** Start **

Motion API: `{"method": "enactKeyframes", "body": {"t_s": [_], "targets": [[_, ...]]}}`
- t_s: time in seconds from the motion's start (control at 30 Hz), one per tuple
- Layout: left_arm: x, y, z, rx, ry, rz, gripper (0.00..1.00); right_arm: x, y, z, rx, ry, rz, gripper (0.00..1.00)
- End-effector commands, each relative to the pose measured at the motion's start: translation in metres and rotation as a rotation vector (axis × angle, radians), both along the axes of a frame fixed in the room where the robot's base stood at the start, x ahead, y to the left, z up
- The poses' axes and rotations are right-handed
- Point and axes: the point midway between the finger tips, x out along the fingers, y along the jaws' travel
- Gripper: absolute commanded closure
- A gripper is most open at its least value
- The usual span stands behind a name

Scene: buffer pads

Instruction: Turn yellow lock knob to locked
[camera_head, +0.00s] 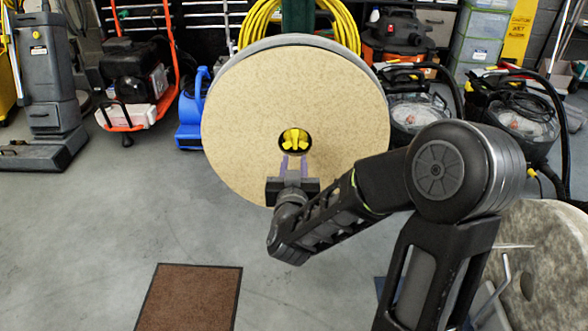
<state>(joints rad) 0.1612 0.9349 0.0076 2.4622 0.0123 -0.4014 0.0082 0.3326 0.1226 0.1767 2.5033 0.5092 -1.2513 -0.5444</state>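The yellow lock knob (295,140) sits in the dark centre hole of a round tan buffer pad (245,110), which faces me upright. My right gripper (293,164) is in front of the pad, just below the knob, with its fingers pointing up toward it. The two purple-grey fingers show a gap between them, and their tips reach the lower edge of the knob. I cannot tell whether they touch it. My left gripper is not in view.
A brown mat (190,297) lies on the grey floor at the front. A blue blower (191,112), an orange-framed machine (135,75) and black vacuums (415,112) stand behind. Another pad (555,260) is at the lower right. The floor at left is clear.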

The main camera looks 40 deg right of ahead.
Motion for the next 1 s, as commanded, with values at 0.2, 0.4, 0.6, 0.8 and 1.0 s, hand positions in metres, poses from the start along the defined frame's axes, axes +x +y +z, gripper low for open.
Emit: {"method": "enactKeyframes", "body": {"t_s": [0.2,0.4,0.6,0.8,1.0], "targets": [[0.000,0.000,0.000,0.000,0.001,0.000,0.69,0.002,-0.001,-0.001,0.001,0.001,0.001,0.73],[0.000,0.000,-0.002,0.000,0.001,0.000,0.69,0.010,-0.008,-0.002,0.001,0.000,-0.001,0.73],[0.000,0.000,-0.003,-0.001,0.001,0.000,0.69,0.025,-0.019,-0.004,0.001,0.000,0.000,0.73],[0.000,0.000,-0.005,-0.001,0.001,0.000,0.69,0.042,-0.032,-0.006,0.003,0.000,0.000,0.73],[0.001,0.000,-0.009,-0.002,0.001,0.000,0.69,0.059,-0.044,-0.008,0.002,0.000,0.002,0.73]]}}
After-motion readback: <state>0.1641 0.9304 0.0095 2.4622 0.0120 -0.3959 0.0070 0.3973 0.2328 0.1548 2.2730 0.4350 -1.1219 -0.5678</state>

** End **

→ **WORK TO DO**: Go up to the line with "Instruction: Turn yellow lock knob to locked" and retype exactly from there through the line with "Motion for the". Leave out pictures.

→ **COMPLETE OUTPUT**:
Instruction: Turn yellow lock knob to locked
[camera_head, +0.00s] 
<state>(joints rad) 0.1612 0.9349 0.0076 2.4622 0.0123 -0.4014 0.0082 0.3326 0.1226 0.1767 2.5033 0.5092 -1.2513 -0.5444</state>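The yellow lock knob (295,140) sits in the dark centre hole of a round tan buffer pad (245,110), which faces me upright. My right gripper (293,164) is in front of the pad, just below the knob, with its fingers pointing up toward it. The two purple-grey fingers show a gap between them, and their tips reach the lower edge of the knob. I cannot tell whether they touch it. My left gripper is not in view.
A brown mat (190,297) lies on the grey floor at the front. A blue blower (191,112), an orange-framed machine (135,75) and black vacuums (415,112) stand behind. Another pad (555,260) is at the lower right. The floor at left is clear.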

The main camera looks 40 deg right of ahead.
Motion for the next 1 s, as commanded, with values at 0.2, 0.4, 0.6, 0.8 and 1.0 s, hand positions in metres, poses from the start along the defined frame's axes, axes +x +y +z, gripper low for open.

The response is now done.